> _Data provided_:
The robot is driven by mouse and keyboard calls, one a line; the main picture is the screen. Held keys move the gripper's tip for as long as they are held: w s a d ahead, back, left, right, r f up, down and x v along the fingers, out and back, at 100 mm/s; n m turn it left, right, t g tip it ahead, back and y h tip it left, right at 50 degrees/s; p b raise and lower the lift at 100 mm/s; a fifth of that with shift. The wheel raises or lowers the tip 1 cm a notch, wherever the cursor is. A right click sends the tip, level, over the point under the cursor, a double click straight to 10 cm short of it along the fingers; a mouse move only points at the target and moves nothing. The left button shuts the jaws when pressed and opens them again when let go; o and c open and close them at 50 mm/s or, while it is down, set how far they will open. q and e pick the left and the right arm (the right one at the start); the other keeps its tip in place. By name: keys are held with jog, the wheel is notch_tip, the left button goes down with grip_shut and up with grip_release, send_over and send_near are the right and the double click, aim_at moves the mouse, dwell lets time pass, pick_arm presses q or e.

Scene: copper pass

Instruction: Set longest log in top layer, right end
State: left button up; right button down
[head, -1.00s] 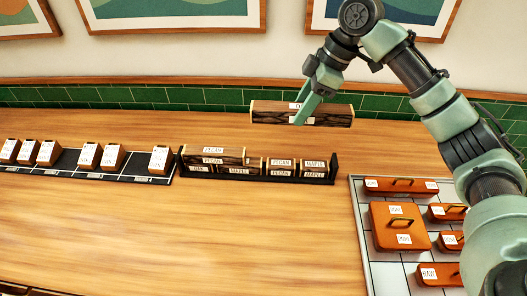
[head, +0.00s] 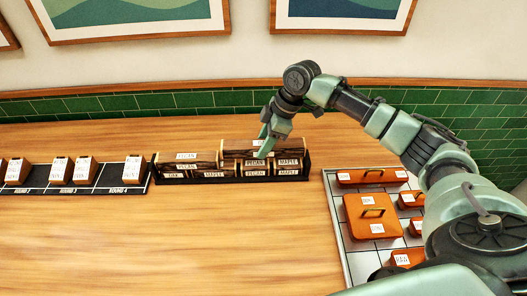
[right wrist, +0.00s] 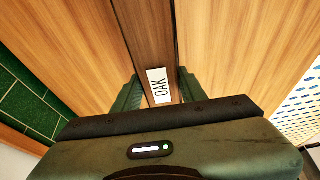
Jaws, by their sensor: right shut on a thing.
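The long dark-barked log (head: 285,146) is between the fingers of my right gripper (head: 262,150), which is shut on it. In the right wrist view the same log (right wrist: 146,30) runs away between the fingertips (right wrist: 160,92), with an OAK label. In the head view it lies level at the right part of the log rack (head: 307,172), over shorter logs labelled PECAN and MAPLE (head: 289,165). Whether it touches them I cannot tell. A PECAN log (head: 186,156) sits at the left of the same top layer, just left of it. My left gripper is not in view.
A black strip (head: 108,189) with several labelled wooden blocks (head: 84,170) lies left of the rack. A tiled tray (head: 349,246) with orange lidded boxes (head: 372,214) stands at right. The front middle of the counter is clear. A green tiled wall is behind.

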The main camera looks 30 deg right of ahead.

> _Stated goal_:
Except for the pictures, print the data above exactly.

> _Task response_:
The robot is driven by mouse and keyboard calls, one a line; the main picture is the screen. Held keys move the gripper's tip for as long as they are held: w s a d ahead, back, left, right, r f up, down and x v along the fingers, out and back, at 100 mm/s; n m turn it left, right, t g tip it ahead, back and y h tip it left, right at 50 degrees/s; p b raise and lower the lift at 100 mm/s; a fifth of that with shift. The wheel raises or lowers the tip 1 cm a notch, wherever the cursor is. A right click sends the tip, level, over the point under the cursor, a double click straight to 10 cm short of it along the fingers; a mouse move only points at the target and moves nothing. The left button shuts the jaws when pressed and opens them again when let go; o and c open and close them at 50 mm/s or, while it is down, set how far they will open. q and e pick the left and the right arm (the right one at the start); the other keeps its tip in place. By name: keys are held with jog, the wheel is notch_tip, the left button goes down with grip_shut and up with grip_release, send_over and send_near are the right and the double click, aim_at moves the mouse, dwell lets time pass, pick_arm presses q or e.

Scene: copper pass

Instruction: Set longest log in top layer, right end
State: left button up; right button down
[head, -1.00s] 
[head, +0.00s] 
[right wrist, +0.00s] 
Jaws, by their sensor: right shut on a thing.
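The long dark-barked log (head: 285,146) is between the fingers of my right gripper (head: 262,150), which is shut on it. In the right wrist view the same log (right wrist: 146,30) runs away between the fingertips (right wrist: 160,92), with an OAK label. In the head view it lies level at the right part of the log rack (head: 307,172), over shorter logs labelled PECAN and MAPLE (head: 289,165). Whether it touches them I cannot tell. A PECAN log (head: 186,156) sits at the left of the same top layer, just left of it. My left gripper is not in view.
A black strip (head: 108,189) with several labelled wooden blocks (head: 84,170) lies left of the rack. A tiled tray (head: 349,246) with orange lidded boxes (head: 372,214) stands at right. The front middle of the counter is clear. A green tiled wall is behind.

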The main camera looks 30 deg right of ahead.

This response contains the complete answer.